# Required work:
Identify the lines that contain the string "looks", then copy each of them.

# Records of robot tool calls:
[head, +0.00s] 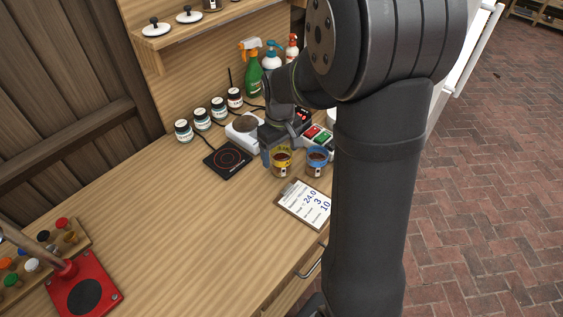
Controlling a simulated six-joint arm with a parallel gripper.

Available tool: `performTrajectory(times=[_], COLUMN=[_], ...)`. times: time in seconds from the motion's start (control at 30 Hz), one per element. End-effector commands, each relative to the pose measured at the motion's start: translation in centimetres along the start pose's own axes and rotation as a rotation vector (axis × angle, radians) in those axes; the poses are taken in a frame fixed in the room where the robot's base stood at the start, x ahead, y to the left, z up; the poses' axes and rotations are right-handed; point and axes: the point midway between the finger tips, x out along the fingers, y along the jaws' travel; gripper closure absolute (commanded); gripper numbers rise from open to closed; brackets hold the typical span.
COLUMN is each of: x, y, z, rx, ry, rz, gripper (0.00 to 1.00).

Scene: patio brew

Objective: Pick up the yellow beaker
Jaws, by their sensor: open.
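The yellow beaker (281,163) stands upright on the wooden worktop, with a yellow band around its upper part and dark brown contents. My gripper (268,160) is at its left side, close to it. The fingers are small in this view and partly hidden, and I cannot tell whether they touch the beaker. The gripper is open, and the beaker rests on the worktop. A similar beaker with a blue band (317,162) stands just to the right.
A clipboard (292,209) lies in front of the beakers. A black hot plate (227,160) is to the left, with several jars (202,119) behind. Spray bottles (250,68) stand at the back. The worktop's front left middle (185,225) is clear. My arm hides the right side.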

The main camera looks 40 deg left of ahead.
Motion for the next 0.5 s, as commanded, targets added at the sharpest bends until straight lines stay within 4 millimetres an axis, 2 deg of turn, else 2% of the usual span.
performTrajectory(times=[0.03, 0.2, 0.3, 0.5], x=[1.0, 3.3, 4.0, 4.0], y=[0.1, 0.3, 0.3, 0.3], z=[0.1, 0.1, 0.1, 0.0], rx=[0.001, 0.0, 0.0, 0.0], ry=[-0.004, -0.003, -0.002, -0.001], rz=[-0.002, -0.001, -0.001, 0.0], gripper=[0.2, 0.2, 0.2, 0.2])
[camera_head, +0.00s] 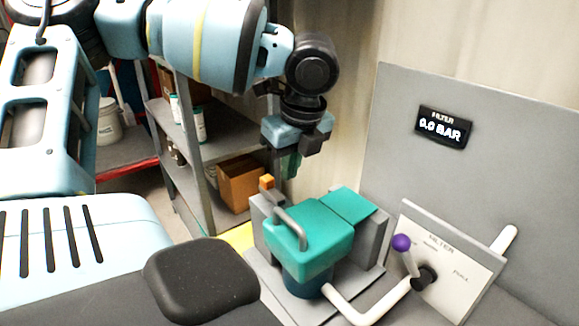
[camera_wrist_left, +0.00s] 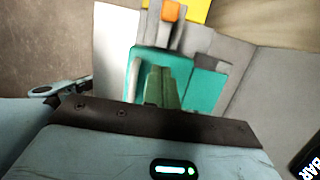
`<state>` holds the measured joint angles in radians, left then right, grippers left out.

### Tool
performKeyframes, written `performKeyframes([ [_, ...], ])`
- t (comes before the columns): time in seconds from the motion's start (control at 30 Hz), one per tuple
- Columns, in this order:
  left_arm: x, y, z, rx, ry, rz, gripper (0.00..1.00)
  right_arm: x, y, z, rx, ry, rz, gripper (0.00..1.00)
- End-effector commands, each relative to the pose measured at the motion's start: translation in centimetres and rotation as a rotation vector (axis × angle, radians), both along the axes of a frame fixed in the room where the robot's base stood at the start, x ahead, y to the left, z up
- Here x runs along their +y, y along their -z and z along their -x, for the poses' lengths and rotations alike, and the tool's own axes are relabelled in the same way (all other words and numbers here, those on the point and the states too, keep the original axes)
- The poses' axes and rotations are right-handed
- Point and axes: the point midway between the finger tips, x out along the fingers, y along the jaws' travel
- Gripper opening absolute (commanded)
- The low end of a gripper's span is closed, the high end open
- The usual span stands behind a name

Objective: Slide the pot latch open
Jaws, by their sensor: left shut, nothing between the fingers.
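The filter pot (camera_head: 308,250) has a teal lid with a grey bar handle (camera_head: 289,229) and sits between grey side blocks. The latch's orange knob (camera_head: 267,182) stands on top of the grey block at the pot's left. My left gripper (camera_head: 291,168) hangs pointing down, above and behind the pot, a little right of the knob. It is shut and empty. In the left wrist view its green fingers (camera_wrist_left: 164,88) cover part of the teal lid (camera_wrist_left: 205,88), and the orange knob (camera_wrist_left: 171,11) shows at the top edge, apart from the fingers. My right gripper is not in view.
A valve panel with a purple-knobbed lever (camera_head: 401,243) stands right of the pot, joined by a white pipe (camera_head: 372,305). A display (camera_head: 443,127) on the grey board reads 0.0 BAR. Shelves with a cardboard box (camera_head: 241,184) stand behind at left.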

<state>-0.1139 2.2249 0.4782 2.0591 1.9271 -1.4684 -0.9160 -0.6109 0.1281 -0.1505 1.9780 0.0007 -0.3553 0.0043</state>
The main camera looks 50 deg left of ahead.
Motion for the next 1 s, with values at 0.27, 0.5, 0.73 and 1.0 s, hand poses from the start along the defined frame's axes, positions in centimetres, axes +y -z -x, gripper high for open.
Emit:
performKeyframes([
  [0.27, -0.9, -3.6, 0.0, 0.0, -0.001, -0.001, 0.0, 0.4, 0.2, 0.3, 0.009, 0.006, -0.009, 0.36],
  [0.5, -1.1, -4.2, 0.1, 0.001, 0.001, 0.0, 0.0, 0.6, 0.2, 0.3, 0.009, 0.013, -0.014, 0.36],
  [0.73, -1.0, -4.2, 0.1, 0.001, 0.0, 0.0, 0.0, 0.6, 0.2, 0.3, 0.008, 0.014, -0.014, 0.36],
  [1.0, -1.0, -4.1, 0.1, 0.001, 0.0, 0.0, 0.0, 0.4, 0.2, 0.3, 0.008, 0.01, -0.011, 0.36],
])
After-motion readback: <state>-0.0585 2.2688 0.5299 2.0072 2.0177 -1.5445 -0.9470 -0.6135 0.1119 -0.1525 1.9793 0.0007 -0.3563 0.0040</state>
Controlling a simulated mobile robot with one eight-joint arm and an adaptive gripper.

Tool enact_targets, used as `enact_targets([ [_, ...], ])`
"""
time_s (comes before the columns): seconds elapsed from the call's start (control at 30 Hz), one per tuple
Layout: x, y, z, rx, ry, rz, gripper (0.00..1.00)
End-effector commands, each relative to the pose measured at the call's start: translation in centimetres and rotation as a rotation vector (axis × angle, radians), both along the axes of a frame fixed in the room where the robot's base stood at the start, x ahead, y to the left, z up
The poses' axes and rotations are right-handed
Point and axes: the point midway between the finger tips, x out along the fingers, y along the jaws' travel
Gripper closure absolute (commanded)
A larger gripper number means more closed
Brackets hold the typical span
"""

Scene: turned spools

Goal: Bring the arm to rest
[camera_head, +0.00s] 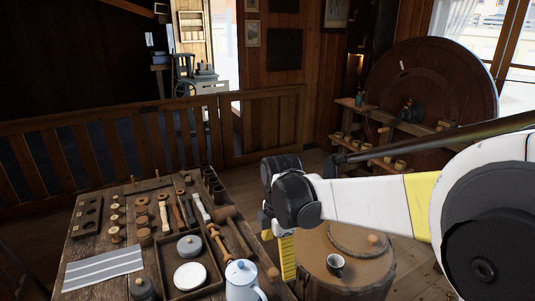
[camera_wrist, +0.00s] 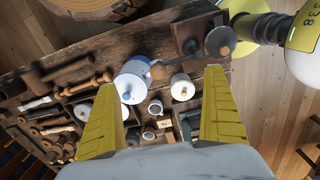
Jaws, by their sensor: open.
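My gripper (camera_wrist: 160,80) is open in the wrist view, with its two yellow fingers spread wide and nothing held between them. It hangs above the workbench, with the white pot (camera_wrist: 131,88) and a white lidded jar (camera_wrist: 182,87) below and between the fingers. In the head view my gripper (camera_head: 279,240) points down at the right edge of the workbench (camera_head: 75,245), in front of the round stump table. The arm reaches in from the right. One finger is mostly hidden in the head view.
The bench holds turned spools (camera_head: 116,222), a mallet (camera_head: 231,228), a compartment tray (camera_head: 170,277), a striped cloth (camera_head: 104,268) and a white pot (camera_head: 243,281). A mug (camera_head: 335,265) stands on the stump table (camera_head: 318,283). A wooden railing (camera_head: 150,140) and large wheel (camera_head: 440,85) stand behind.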

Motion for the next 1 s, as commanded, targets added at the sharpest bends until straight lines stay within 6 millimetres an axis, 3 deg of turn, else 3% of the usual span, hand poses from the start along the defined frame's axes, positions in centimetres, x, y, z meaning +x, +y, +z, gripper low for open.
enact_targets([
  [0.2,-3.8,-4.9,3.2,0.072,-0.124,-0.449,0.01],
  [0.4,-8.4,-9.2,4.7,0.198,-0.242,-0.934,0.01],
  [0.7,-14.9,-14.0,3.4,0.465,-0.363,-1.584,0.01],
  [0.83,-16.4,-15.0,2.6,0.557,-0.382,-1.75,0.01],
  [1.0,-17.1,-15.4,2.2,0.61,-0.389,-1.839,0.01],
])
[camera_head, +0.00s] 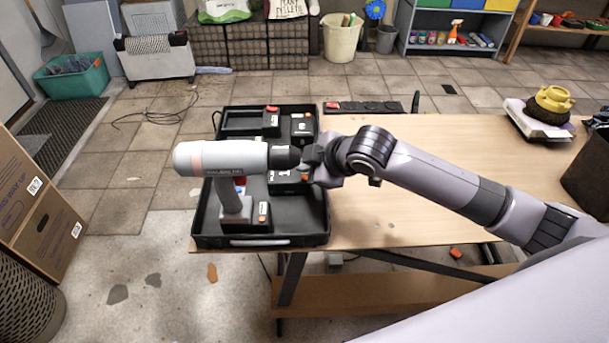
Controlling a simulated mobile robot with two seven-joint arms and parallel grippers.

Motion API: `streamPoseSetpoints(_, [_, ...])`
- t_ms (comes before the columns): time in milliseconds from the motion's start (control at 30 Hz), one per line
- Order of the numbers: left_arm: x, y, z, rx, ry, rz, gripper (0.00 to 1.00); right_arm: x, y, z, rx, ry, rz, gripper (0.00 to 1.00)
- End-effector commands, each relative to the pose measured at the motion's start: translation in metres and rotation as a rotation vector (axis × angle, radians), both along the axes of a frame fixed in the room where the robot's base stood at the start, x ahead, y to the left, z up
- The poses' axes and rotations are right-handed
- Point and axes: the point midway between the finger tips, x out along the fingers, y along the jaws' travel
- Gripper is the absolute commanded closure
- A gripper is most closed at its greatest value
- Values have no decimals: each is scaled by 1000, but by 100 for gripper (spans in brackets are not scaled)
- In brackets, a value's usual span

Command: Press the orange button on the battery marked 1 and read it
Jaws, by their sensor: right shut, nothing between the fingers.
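An open black case (325,225) on the wooden bench holds several dark batteries with orange or red buttons. A battery (285,177) with a small white mark, possibly a 1, lies mid-case, partly hidden by the drill and my right gripper. My right gripper (314,166) is shut and empty, beside that battery's right end; I cannot tell if it touches. A white and grey drill (225,158) stands upright in the case, its black nose pointing at the gripper. Another battery (303,128) lies farther back, and a battery (263,214) with an orange button is beside the drill's foot.
A dark strip (370,107) with a red end lies at the bench's back edge. A yellow object (550,104) sits at the back right. The bench top (440,140) behind my right arm is mostly clear. Cardboard boxes (35,200) stand on the left floor.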

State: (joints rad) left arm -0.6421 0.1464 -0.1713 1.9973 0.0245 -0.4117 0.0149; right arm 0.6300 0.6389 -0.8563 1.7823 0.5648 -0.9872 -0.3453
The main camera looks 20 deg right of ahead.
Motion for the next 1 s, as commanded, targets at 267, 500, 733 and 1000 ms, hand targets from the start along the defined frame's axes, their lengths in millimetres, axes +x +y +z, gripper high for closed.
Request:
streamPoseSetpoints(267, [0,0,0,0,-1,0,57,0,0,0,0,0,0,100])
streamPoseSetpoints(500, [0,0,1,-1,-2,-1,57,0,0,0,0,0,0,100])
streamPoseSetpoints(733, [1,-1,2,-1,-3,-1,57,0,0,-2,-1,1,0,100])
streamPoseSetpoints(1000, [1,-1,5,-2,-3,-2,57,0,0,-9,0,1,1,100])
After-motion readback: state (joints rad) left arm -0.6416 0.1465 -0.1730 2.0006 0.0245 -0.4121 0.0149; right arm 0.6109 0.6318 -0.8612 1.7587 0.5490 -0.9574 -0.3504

# Result:
The main camera looks 40 deg left of ahead.
The main camera looks 50 deg left of ahead.
The main camera looks 20 deg right of ahead.

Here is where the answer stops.